英系不動産サービス大手ナイトフランクは、8日発表した2023年下半期(7~12月)の不動産市況リポートで、国内経済の堅調な推移に支えられ、不動産市場は安定成長をたどるとの見通しを示した。

同報告書によると、不動産市場の供給過剰懸念を受けてデベロッパー各社が新規販売数の調整に動く中、23年1~9月の国内住宅市況は、取引件数ベースで前年同期比1.3%増、取引額ベースで3.5%増となった。

ナイトフランク・マレーシアの調査・コンサルタント部門のジュディ・オン専務取締役は、「インフレ圧力と政策金利の引き上げにもかかわらず、住宅不動産市場は明るい方向に向かっているようだ」とコメントした。

ナイトフランクによると、堅調さの背景には実需向けの住宅取得を促す政府の優遇策などがある。
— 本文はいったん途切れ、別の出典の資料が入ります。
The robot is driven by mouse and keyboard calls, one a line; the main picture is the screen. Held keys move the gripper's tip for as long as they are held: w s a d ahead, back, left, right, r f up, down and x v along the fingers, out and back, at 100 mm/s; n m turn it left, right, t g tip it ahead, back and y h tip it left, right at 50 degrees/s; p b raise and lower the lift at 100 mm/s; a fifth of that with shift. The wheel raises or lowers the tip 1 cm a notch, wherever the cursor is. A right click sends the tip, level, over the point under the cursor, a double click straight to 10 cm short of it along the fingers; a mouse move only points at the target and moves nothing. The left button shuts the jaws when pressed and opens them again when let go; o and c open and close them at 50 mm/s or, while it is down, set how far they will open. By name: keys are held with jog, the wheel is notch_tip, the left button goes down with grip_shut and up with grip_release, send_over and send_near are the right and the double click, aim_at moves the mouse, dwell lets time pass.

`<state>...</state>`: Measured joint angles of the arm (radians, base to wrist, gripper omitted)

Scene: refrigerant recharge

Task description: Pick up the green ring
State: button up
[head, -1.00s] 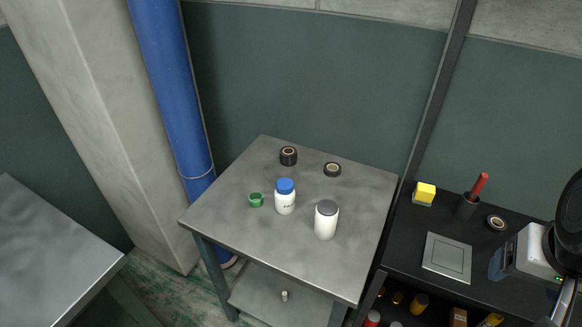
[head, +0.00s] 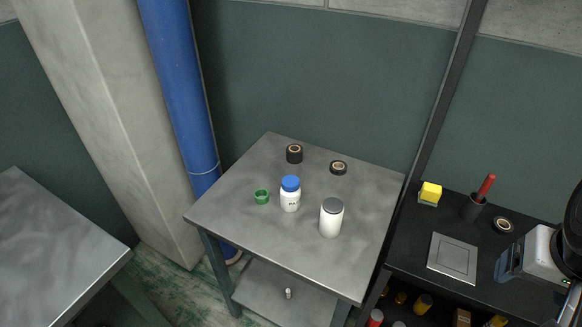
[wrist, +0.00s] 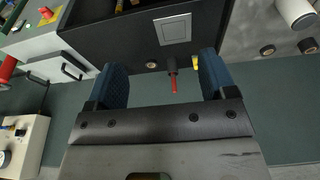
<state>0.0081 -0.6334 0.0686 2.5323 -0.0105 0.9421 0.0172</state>
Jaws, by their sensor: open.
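The green ring (head: 262,197) is a small, short green piece on the grey metal table (head: 235,213) in the head view. It sits just left of a white bottle with a blue cap (head: 290,196). It does not show in the wrist view. My gripper (wrist: 162,62) is open and empty in the wrist view, with its two blue-padded fingers wide apart above the black bench. Part of my arm shows at the right edge of the head view, well to the right of the green ring.
A white jar with a grey lid (head: 331,218) and two black tape rolls (head: 294,153) (head: 338,167) share the table. The black bench (head: 410,250) on the right holds a yellow block (head: 430,192), a red-handled tool (head: 486,187) and another tape roll (head: 502,225). A blue pipe (head: 180,90) stands behind.

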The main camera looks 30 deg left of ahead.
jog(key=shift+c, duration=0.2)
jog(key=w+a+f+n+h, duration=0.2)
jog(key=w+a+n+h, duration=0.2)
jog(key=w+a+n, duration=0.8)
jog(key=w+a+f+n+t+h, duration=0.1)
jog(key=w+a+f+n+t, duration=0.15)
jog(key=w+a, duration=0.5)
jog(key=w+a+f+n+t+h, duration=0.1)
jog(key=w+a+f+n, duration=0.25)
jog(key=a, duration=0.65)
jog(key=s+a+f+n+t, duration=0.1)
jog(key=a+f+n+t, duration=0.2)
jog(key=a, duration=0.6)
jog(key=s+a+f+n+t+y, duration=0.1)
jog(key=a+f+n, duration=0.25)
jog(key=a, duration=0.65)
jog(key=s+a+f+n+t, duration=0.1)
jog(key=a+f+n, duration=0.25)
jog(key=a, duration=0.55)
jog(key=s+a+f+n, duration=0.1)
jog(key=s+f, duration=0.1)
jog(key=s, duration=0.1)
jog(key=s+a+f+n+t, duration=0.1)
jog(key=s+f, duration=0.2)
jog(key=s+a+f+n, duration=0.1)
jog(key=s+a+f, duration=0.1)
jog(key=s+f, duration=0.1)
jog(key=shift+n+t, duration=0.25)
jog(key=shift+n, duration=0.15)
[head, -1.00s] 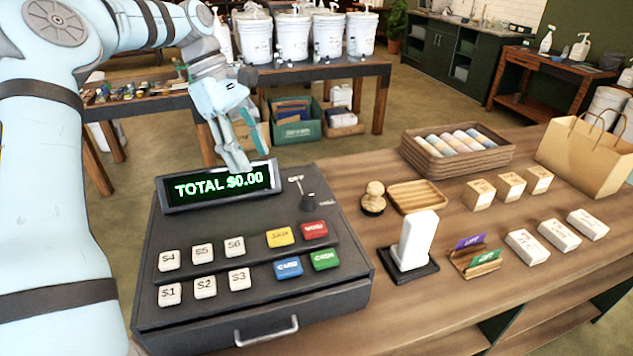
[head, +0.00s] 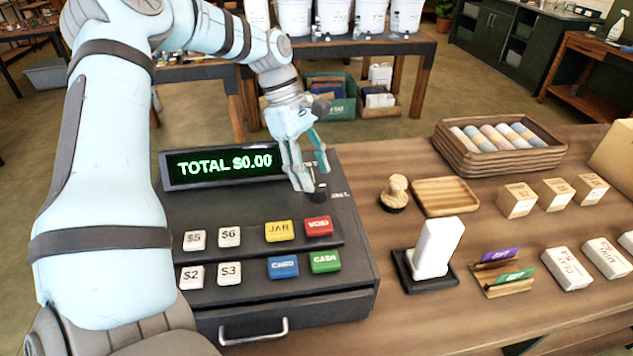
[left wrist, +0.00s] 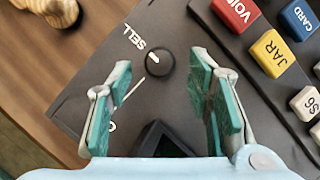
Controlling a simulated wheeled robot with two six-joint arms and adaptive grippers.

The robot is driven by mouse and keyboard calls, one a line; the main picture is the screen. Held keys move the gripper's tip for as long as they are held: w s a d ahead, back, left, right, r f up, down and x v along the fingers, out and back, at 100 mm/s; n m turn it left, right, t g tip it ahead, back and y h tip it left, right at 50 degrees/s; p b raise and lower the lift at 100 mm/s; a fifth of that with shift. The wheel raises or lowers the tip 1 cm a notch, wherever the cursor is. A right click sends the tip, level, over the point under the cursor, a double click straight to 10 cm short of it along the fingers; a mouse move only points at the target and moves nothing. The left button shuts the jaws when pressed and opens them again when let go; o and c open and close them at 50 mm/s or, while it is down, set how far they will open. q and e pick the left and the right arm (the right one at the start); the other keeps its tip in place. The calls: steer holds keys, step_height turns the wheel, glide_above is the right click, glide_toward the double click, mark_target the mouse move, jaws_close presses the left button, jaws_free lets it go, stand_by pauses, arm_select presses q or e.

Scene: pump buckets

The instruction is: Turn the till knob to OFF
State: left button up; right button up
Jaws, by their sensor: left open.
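The dark till (head: 350,262) stands on the counter, its green display (head: 218,165) reading TOTAL $0.00. Its small round black knob (head: 320,191) sits right of the display; in the left wrist view the knob (left wrist: 160,63) has a short white mark toward the SELL label (left wrist: 135,37). A white line on the panel leads from near the knob toward another label (left wrist: 112,127), mostly hidden by a finger. My left gripper (head: 306,188) is open, pointing down over the knob. In the wrist view the knob lies between its fingertips, untouched by either. My right gripper is out of view.
Coloured keys, including red VOID (head: 318,226) and yellow JAR (head: 279,231), lie in front of the knob. A wooden stamp (head: 396,192), a wooden tray (head: 446,197) and a white card reader (head: 437,247) stand to the right on the counter.

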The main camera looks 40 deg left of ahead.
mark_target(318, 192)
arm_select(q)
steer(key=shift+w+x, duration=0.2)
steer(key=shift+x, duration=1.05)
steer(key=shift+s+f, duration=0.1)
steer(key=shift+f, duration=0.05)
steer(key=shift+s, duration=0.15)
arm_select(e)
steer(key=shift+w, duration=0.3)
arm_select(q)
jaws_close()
また、このほど発表された外国人向け長期滞在査証(ビザ)制度「マレーシア・マイ・セカンド・ホーム(MM2H)」の条件緩和もプラスに働くとした。

今年1月から施行された外国人および外資系企業に対する印紙税の実質的な引き上げも、不動産価格の安定に寄与する見通し。
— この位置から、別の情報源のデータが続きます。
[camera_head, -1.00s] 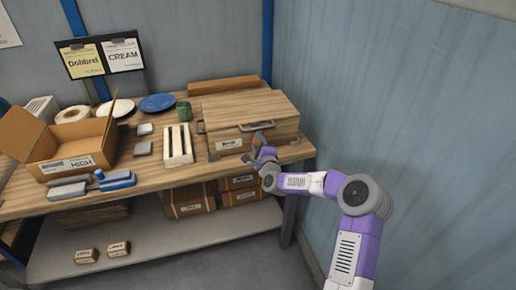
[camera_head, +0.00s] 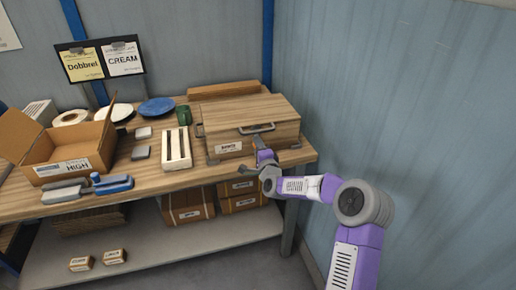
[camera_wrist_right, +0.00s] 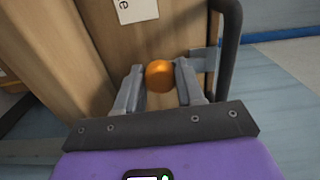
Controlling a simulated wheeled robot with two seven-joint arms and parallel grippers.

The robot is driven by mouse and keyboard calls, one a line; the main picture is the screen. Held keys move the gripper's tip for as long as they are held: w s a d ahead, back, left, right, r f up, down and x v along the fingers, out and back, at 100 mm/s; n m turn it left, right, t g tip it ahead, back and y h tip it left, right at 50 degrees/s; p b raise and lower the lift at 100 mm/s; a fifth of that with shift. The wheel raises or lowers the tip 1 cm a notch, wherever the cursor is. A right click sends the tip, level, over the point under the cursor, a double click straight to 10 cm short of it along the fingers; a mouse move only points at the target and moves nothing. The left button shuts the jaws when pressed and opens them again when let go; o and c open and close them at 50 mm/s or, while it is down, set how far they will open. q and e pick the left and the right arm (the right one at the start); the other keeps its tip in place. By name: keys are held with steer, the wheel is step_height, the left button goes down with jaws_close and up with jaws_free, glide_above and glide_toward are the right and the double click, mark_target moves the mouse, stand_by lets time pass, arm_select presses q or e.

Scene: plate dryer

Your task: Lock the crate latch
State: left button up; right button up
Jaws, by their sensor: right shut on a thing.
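The wooden crate (camera_head: 223,131) stands on the right part of the workbench, with its lid down. A dark metal handle (camera_head: 257,128) is on its front, and it also shows in the right wrist view (camera_wrist_right: 228,50). The latch's orange knob (camera_wrist_right: 160,76) is beside a grey metal bracket (camera_wrist_right: 205,60) on the crate's wooden face. My right gripper (camera_wrist_right: 160,84) is shut on the orange knob, one finger on each side. In the head view my right gripper (camera_head: 264,157) is at the crate's front and hides the knob. My left gripper is out of view.
An open cardboard box (camera_head: 75,143), a white slatted rack (camera_head: 177,149), a green cup (camera_head: 184,114) and plates (camera_head: 157,107) are on the bench left of the crate. Cardboard boxes (camera_head: 188,206) sit on the lower shelf. A wall (camera_head: 400,110) stands close on the right.

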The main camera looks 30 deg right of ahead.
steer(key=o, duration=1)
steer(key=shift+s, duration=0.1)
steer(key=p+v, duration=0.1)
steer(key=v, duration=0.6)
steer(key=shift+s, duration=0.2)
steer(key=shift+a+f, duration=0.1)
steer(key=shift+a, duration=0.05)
オフィス市場に関しては引き続き需給の不均衡が懸念されるものの、首都圏では一等地の高級オフィスのリースで回復傾向がみられるという。

小売物件に関しては、首都クアラルンプールで新規ショッピングモールの開業が続く一方で、インフレや今年3月のサービス税率引き上げ、5月1日導入予定の高級品税、補助金制度の見直しが消費意欲を鈍化させる可能性を指摘した。ただ、雇用環境の改善や観光業の回復が下支えし、小売市場は引き続き好調だと予想している。

■首都賃料、モントキアラで下落

ナイトフランクによると、クアラルンプールの高級住宅市場では、モントキアラを除く各エリアで賃料が横ばいから上昇傾向にある。エリア別では、クアラルンプール中心部、欧米人の好むバンサー、市内屈指の高級住宅街として知られるダマンサラハイツが上昇した一方、各国大使館の立ち並ぶアンパンヒラー・Uタント通りは横ばい、日本人が多いモントキアラは若干の下落だった。

ナイトフランクは、新規物件の竣工に伴い、より優れた設備を備えた物件が賃貸市場に投入されるため、賃料は引き続き上昇傾向にあるとしている。